##### Records provided #####

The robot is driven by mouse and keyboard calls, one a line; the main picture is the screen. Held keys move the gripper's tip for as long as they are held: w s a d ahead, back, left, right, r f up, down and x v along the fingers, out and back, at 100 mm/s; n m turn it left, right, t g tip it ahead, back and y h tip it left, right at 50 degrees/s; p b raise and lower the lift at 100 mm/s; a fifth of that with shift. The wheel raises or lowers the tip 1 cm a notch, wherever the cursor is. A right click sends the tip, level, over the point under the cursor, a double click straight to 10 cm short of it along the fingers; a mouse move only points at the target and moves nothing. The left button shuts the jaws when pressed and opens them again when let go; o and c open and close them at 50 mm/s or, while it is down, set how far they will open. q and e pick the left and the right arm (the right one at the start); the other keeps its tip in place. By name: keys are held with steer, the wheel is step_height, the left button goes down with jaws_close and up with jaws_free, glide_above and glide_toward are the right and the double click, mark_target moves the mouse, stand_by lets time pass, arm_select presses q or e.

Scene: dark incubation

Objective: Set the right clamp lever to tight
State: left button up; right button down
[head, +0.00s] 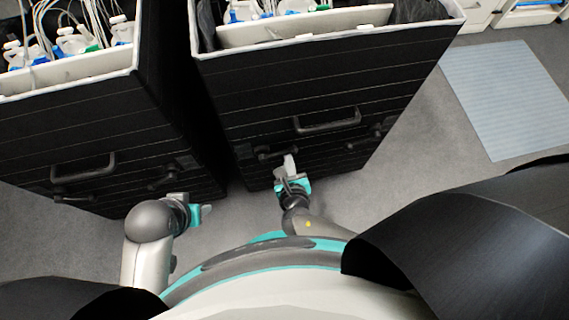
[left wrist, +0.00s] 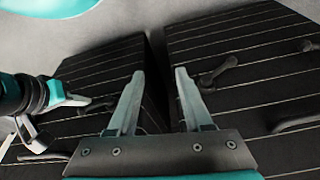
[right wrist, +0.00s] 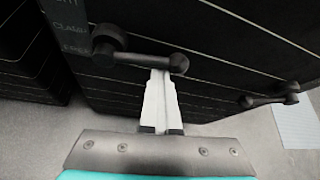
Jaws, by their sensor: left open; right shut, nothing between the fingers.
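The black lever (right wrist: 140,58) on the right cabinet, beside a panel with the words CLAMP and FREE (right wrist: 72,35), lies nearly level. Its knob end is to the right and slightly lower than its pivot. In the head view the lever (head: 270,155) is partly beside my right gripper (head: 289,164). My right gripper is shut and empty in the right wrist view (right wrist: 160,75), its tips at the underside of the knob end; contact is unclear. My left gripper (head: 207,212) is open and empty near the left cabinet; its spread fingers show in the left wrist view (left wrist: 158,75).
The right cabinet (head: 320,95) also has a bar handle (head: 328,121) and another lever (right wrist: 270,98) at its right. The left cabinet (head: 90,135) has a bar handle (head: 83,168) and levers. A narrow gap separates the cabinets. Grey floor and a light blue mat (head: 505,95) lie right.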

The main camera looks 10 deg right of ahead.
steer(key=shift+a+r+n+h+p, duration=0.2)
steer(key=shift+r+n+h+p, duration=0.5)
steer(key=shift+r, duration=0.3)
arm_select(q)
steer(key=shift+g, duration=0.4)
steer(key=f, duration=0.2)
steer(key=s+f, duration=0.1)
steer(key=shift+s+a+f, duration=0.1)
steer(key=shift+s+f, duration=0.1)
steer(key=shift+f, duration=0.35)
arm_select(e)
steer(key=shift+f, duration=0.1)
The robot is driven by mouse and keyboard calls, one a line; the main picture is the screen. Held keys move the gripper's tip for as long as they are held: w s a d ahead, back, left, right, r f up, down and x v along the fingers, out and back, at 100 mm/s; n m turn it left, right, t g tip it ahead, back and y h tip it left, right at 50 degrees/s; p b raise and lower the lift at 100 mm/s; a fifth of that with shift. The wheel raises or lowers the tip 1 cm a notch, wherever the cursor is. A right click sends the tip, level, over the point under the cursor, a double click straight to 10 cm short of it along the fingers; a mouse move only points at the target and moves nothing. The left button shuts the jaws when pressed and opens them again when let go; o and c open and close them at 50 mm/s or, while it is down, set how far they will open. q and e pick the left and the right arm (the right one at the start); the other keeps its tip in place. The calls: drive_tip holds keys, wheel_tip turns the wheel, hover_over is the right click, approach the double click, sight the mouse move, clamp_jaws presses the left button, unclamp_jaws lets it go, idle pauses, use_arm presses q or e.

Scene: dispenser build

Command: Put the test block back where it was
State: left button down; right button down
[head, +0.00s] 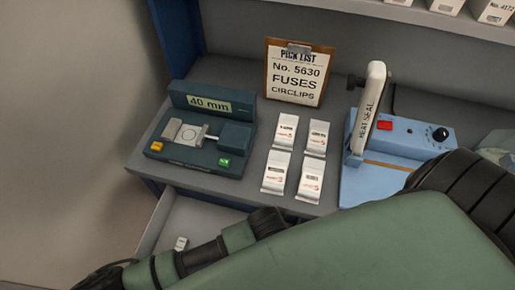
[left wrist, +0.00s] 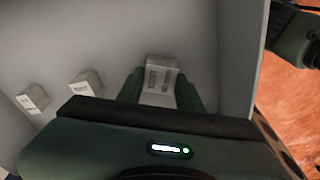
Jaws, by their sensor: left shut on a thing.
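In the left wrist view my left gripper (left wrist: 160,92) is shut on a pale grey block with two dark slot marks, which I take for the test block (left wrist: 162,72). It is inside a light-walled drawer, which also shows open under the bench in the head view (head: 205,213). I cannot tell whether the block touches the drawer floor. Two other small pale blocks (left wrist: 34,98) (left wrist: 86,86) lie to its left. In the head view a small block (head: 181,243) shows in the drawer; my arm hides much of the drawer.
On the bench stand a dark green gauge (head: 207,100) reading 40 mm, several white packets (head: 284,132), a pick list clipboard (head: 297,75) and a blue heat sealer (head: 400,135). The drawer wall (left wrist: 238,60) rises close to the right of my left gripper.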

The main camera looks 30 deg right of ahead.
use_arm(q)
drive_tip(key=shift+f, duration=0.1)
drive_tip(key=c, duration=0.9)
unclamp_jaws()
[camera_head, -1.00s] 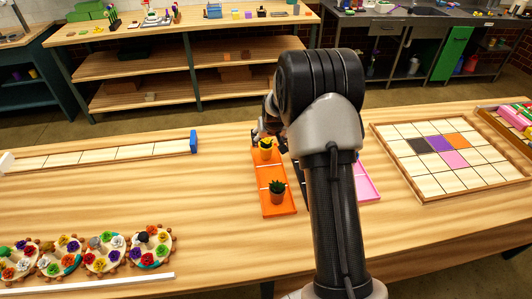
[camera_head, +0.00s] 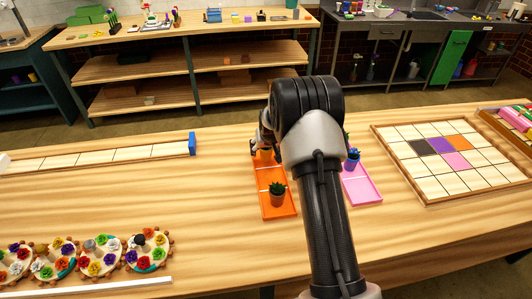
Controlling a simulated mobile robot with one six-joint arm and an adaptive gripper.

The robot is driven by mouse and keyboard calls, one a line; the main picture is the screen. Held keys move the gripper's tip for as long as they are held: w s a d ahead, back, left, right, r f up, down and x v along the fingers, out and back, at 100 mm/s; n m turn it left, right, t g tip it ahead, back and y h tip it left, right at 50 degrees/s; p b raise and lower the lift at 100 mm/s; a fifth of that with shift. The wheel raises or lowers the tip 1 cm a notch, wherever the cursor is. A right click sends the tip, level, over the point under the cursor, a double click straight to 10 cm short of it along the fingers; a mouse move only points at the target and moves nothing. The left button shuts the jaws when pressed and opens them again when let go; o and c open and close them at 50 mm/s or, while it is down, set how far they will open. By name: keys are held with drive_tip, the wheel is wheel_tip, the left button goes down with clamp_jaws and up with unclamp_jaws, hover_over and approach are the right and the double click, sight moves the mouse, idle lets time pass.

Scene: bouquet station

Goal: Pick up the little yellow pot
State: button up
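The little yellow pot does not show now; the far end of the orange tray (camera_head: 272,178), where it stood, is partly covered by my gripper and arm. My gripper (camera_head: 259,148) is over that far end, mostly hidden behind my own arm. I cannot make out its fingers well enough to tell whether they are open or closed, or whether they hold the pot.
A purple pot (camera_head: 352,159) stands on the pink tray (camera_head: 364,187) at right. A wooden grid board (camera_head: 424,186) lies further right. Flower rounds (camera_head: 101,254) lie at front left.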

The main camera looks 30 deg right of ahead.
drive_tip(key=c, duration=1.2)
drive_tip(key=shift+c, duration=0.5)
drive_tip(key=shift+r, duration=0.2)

#####
##### Records provided #####

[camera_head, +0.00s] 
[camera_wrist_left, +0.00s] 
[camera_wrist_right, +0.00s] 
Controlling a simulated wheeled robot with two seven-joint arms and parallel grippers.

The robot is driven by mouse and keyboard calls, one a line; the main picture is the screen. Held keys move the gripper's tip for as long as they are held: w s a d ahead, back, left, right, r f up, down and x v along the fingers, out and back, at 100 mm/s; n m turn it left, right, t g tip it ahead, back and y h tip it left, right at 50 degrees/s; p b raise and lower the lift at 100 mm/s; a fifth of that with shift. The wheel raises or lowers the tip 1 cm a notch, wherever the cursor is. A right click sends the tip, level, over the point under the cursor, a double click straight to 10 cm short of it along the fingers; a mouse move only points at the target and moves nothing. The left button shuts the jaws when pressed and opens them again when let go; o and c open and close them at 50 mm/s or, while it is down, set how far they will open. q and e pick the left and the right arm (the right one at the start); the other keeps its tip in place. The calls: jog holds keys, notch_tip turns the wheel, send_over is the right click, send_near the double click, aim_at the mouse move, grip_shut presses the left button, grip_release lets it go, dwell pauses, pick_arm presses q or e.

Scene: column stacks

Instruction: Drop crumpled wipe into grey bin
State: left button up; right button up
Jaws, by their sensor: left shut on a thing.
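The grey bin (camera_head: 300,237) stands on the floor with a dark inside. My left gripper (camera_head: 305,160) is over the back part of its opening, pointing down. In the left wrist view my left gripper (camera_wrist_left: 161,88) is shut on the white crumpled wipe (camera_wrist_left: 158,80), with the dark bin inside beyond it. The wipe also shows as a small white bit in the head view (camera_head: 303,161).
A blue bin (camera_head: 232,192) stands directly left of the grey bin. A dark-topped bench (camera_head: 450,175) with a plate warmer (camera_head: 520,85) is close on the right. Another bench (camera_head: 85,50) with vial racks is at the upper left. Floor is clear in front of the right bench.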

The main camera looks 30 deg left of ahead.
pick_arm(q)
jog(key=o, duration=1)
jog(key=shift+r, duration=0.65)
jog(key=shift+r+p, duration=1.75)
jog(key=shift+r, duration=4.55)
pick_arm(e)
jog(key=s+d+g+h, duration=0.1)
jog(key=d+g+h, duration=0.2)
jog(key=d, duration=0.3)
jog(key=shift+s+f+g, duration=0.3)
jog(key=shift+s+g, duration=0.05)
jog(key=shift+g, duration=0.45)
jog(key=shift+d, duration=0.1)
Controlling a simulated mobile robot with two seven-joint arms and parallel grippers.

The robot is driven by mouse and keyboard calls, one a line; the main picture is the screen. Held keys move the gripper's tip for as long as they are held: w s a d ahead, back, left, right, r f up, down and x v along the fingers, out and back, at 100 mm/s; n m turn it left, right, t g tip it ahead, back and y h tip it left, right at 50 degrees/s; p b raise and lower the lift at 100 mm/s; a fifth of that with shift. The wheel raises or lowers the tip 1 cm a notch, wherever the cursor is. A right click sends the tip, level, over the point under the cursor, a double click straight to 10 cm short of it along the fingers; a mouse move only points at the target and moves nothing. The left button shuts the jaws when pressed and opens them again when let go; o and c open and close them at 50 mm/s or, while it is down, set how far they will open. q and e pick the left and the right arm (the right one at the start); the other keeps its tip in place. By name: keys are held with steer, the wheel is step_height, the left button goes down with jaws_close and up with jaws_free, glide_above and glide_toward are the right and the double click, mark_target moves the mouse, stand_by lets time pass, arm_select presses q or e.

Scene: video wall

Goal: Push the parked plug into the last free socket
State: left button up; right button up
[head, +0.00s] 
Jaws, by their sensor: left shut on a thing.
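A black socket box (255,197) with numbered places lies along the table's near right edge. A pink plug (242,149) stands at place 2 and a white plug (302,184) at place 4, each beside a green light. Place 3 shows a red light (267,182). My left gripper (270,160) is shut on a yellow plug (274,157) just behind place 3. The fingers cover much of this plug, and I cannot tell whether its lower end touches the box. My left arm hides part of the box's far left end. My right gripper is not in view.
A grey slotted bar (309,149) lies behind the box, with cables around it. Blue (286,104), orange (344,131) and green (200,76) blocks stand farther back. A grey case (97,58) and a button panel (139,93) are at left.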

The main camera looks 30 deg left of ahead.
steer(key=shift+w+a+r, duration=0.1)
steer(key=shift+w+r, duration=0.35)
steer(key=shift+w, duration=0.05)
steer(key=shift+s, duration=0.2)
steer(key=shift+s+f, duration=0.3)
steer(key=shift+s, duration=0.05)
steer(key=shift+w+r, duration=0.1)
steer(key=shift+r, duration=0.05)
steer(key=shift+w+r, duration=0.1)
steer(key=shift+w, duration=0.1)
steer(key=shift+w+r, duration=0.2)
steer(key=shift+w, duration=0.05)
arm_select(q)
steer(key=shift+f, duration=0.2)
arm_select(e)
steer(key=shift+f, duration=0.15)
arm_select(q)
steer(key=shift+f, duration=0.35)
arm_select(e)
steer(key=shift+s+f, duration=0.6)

#####
##### Records provided #####

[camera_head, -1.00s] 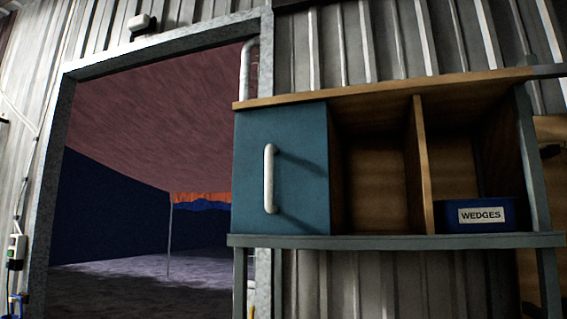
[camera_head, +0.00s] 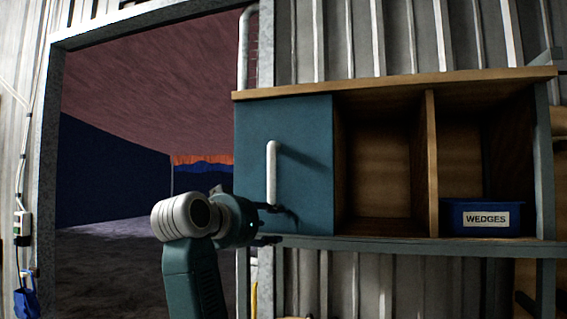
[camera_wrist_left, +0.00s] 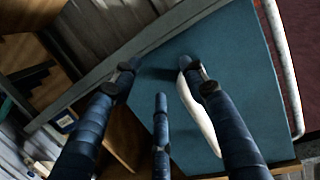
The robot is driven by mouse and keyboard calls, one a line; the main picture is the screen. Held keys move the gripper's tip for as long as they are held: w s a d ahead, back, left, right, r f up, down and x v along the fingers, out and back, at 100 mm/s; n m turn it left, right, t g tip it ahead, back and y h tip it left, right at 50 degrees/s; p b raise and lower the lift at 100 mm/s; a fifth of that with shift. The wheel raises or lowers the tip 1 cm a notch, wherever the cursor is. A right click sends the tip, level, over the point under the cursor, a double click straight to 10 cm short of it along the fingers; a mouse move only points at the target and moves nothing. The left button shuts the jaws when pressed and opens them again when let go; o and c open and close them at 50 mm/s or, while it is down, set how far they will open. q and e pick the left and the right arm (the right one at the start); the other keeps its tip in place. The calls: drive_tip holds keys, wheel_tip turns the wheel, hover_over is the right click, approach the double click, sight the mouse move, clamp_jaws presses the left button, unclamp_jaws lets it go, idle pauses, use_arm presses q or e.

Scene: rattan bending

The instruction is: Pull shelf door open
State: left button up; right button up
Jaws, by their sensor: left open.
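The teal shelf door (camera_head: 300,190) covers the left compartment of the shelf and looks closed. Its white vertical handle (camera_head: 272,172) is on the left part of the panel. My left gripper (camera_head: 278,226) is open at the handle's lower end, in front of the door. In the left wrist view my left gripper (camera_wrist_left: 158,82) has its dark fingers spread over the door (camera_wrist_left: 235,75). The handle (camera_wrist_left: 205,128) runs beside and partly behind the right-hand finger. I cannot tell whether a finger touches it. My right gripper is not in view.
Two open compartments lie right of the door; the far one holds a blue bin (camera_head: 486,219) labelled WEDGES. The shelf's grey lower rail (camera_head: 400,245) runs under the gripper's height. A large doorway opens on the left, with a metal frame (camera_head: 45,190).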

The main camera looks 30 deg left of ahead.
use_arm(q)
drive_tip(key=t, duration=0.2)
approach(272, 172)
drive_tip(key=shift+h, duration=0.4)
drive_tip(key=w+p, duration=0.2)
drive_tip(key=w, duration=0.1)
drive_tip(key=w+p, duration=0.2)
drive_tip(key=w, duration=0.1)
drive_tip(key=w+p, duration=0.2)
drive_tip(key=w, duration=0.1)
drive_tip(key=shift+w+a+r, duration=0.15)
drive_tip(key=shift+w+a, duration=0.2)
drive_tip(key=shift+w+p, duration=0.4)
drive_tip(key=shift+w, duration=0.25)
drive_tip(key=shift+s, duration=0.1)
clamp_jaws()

#####

### Work instructions
Pull every line containing "simulated" out of the records.

### Exercise answer
Controlling a simulated mobile robot with one six-joint arm and an adaptive gripper.
Controlling a simulated wheeled robot with two seven-joint arms and parallel grippers.
Controlling a simulated mobile robot with two seven-joint arms and parallel grippers.

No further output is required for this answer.